I keep attempting to write, but the words all seem so pointless.

I do not know the proper words to express how I feel. Aside from this cold/flu, which seems to finally be dwindling off, my other feelings. The repressed ones. The ones that I pretend I do not have. You know, when something inside of you ... Or your mind just takes these tangents... I don't know. I think I could easily sleep through this weekend, too. I do want to go see gone girl. I have had it noted down to catch the matinee today. The theater is just around the corner.
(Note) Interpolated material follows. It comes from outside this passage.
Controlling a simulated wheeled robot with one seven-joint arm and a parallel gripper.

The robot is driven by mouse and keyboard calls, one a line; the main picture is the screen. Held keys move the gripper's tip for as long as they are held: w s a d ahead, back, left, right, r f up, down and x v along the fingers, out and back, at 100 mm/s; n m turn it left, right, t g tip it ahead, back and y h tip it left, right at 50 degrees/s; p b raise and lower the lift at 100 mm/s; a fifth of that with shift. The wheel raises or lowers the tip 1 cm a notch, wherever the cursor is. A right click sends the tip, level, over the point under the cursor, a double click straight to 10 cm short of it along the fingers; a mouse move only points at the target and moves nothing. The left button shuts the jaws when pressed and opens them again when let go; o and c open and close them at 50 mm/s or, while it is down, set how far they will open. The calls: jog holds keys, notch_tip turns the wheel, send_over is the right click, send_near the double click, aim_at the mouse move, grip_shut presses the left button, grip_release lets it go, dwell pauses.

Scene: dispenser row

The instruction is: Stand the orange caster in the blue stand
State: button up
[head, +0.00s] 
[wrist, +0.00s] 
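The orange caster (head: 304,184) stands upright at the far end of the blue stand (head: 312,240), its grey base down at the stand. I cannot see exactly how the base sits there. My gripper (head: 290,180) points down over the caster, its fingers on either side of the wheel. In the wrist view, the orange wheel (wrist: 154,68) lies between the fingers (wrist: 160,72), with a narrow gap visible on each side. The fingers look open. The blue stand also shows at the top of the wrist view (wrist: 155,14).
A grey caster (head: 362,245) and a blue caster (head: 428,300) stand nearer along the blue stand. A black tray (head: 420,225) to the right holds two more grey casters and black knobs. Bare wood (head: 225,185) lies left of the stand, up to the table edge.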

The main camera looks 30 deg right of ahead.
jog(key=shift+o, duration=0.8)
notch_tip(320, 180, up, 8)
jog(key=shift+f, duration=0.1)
Maybe I will. I have been up since seven. Cleaning up, doing laundry. I went to bed early last night. Sick, boredom. Watched vanilla sky. Missed a party. Will miss a party and a show tonight. Hopefully I will be 100% by Monday. JH has checked on me a couple times. Says that it won't be the same without me. That he will miss me, and there is no substitute for me. I think I am finally reeling him in. Which is good and bad. The good is the obvious. The bad is also the obvious. I am terrible for people. I'm a nice lady and all, I am a great friend. But I cannot attempt a proper relationship to save my life. I flirt and tease too much. But I don't care about that right now.

It's those damn feelings. I don't know what to do with them. Put them in a box, throw away the key? What if, one day, I am wrong, and somebody does give a shit?

I want to crawl into a ball and cry. I want warm towels thrown over me, like my mom would do when I was little. That always felt good. Yea. That's it: I just want to feel "good".

Instead, I'm going to get up. Take a shower. Get dressed, grab a coffee? Go to the theater and watch that movie. Come back home, and... Figure it out. It's fine. I am just ready for this cold/flu/whatever to be over with. But I might just sleep the weekend away again. Because I can.

I am reinterpreting/reanalyzing the origins of...this. I tire of who I am to some people. It is like I am a concept. An escape? An excuse? I tire of that. I want to be the reason.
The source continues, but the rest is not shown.